--- LISTING ---

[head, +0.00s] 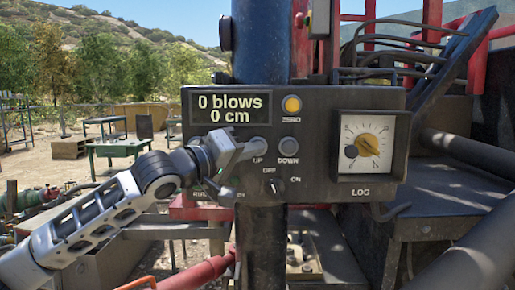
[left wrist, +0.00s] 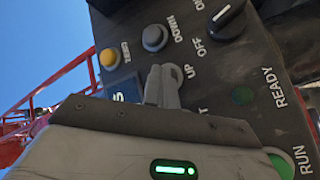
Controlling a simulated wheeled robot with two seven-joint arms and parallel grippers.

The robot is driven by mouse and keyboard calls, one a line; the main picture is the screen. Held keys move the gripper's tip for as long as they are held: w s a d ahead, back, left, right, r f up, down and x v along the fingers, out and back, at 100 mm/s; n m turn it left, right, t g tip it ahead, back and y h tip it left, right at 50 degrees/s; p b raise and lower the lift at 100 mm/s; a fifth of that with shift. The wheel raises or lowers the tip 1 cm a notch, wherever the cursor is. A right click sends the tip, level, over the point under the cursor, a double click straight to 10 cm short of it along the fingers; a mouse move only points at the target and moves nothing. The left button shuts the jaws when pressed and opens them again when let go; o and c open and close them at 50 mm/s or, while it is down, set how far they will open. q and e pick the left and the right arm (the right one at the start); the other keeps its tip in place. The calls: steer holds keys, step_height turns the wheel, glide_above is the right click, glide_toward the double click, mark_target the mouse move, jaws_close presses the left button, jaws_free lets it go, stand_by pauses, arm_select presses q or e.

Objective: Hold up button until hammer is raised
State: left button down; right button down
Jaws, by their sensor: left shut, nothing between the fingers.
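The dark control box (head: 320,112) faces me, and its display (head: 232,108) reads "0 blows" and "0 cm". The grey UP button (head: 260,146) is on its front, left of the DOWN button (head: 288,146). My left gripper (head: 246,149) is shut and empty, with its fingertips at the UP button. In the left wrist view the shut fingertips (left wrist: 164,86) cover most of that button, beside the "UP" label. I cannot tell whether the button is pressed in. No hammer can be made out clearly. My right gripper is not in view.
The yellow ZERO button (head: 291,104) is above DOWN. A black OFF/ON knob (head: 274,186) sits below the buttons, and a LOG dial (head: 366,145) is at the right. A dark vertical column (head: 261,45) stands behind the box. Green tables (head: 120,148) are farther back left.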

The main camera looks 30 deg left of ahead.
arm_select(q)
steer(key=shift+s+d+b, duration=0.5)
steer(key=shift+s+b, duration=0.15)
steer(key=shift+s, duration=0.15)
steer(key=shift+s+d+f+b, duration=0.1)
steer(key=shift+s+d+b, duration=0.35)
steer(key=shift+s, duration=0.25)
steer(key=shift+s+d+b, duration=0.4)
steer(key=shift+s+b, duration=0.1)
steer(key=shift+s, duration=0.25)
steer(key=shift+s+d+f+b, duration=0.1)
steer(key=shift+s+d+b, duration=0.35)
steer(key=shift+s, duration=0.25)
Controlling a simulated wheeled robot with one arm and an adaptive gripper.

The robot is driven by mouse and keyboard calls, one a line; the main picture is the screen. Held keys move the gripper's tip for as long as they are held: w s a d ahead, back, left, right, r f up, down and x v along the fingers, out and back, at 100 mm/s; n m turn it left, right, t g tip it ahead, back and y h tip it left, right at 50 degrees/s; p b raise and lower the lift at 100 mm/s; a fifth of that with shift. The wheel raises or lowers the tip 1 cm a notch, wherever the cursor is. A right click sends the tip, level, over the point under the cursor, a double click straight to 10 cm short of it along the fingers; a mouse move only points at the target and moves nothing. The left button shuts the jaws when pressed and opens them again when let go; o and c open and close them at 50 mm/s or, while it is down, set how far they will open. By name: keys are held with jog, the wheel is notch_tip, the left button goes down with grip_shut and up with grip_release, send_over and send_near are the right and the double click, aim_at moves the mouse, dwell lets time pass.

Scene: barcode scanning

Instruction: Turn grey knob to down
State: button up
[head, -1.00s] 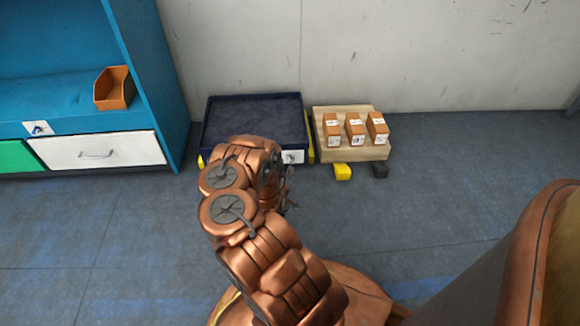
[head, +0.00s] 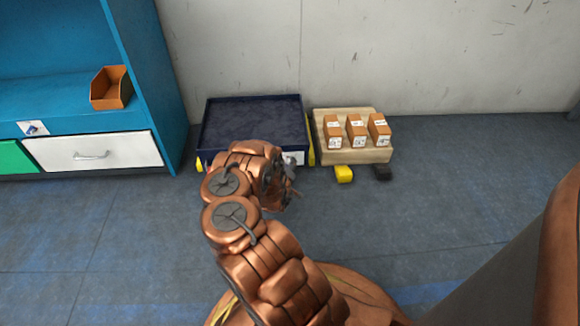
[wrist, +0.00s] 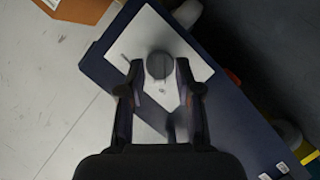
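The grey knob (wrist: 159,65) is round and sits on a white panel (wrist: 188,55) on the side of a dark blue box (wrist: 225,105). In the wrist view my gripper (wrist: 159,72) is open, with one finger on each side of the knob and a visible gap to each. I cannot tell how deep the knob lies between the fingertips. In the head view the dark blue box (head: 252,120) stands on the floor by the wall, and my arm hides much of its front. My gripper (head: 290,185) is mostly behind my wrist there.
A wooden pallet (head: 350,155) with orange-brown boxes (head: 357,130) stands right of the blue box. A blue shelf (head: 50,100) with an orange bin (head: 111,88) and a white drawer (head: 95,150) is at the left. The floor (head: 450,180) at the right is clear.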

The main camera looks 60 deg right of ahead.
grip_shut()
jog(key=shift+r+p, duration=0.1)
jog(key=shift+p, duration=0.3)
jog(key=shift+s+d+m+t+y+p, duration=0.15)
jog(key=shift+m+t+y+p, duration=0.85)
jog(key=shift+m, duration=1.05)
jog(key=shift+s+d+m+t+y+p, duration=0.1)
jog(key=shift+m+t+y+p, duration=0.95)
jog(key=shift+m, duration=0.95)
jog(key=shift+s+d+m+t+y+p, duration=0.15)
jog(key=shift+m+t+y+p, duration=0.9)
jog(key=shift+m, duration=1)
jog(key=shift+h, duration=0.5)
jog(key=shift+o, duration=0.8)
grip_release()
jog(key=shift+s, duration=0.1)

---

* _STATED GOAL_
Which lines contain the word "Controlling"? Copy each of them.

* _FINISHED EXERCISE_
Controlling a simulated wheeled robot with two seven-joint arms and parallel grippers.
Controlling a simulated wheeled robot with one arm and an adaptive gripper.

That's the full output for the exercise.